Published Oct-18-2012
Columbia County made the biggest cuts, shedding nearly 200 jobs, about 10 percent of its workforce. It is followed by Tillamook, Lincoln and then Clatsop in order of the number of jobs lost.
Most of the cuts came from school districts. Clatsop County schools trimmed 68 jobs, Columbia County schools shed 161, Lincoln County schools lost 105, and Tillamook County schools cut 110 over the two-year period.

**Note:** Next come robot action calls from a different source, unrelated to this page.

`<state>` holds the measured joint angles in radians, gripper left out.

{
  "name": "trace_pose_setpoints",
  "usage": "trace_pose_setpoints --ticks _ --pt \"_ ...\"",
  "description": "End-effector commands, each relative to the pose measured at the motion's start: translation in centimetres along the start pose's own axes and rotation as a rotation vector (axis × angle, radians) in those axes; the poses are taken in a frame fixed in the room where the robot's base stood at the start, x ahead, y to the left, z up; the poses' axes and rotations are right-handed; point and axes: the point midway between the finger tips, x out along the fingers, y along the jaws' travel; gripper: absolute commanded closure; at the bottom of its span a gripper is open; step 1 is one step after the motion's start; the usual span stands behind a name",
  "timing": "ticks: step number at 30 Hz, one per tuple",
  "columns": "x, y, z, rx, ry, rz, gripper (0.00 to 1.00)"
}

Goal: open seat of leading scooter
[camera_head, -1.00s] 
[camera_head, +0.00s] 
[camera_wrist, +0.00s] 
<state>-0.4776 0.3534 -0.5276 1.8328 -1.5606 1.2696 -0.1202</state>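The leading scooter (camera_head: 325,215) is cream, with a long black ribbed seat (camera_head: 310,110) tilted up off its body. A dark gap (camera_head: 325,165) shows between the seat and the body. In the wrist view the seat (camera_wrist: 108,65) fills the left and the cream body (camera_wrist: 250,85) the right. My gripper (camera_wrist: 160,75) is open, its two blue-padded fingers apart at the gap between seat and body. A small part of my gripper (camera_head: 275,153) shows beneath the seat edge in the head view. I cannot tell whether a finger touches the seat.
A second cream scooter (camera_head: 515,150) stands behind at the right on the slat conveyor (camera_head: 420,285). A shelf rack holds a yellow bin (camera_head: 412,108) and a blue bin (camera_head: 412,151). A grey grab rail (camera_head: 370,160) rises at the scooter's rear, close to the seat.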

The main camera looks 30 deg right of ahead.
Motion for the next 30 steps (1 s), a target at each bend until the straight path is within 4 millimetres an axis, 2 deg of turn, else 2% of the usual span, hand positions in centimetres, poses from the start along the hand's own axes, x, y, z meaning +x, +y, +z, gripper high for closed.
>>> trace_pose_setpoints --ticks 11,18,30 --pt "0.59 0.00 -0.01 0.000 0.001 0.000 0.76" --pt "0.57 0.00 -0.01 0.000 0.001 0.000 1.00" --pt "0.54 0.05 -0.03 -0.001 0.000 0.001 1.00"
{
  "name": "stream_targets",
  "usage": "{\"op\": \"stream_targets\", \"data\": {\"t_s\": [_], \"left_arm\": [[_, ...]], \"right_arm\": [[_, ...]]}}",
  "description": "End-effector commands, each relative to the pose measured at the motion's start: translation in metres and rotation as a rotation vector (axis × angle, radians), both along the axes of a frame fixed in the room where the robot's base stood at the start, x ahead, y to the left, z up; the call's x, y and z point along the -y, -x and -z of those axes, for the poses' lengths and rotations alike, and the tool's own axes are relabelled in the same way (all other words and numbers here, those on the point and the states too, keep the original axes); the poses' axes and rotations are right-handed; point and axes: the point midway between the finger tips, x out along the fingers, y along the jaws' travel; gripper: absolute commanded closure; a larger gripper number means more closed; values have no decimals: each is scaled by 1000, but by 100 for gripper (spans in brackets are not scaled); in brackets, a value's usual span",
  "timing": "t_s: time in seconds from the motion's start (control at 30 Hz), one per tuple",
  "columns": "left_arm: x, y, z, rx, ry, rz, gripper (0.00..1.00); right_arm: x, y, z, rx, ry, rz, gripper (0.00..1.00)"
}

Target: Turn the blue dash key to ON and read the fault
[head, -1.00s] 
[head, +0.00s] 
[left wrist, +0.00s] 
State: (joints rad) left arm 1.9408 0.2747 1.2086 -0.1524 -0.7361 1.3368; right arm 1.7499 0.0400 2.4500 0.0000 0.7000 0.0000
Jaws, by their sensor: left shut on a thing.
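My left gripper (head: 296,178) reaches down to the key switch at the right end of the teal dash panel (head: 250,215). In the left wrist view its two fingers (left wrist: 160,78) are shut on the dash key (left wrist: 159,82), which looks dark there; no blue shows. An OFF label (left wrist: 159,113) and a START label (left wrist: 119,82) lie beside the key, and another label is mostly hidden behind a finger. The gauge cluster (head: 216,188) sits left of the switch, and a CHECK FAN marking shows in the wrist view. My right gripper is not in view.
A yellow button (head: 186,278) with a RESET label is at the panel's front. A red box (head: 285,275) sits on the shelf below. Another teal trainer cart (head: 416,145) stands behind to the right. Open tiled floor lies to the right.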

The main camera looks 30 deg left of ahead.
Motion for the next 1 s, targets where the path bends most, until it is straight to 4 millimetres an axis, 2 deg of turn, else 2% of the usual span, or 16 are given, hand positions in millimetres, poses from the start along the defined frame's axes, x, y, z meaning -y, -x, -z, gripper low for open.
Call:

The four counties now differ more in their ratios of education employees to youth population. Clatsop and Tillamook counties each have about 6.1 youth ages 5 to 19 per employee in local government education. Columbia County has 8.8 youth per education employee and Lincoln County has 9.8 youth per education employee. Lincoln County has a single school district that covers the entire county, whereas the other counties have multiple school districts. This may give Lincoln County an efficiency-of-scale advantage. Also, Clatsop County has a larger community college than either Lincoln County or Tillamook County. (Note: The ratios use second quarter 2012 employment data and 2011 population estimates so they cover different time periods, but these are the most recent data available.)
Reductions in local government employment are often due to reductions in fees, property-tax revenue or the loss of funding from state or federal government. The dramatic drop in construction since the onset of the Great Recession undercut the development fees that local governments receive and the end of the American Recovery and Reinvestment Act funding dried up some money for local schools.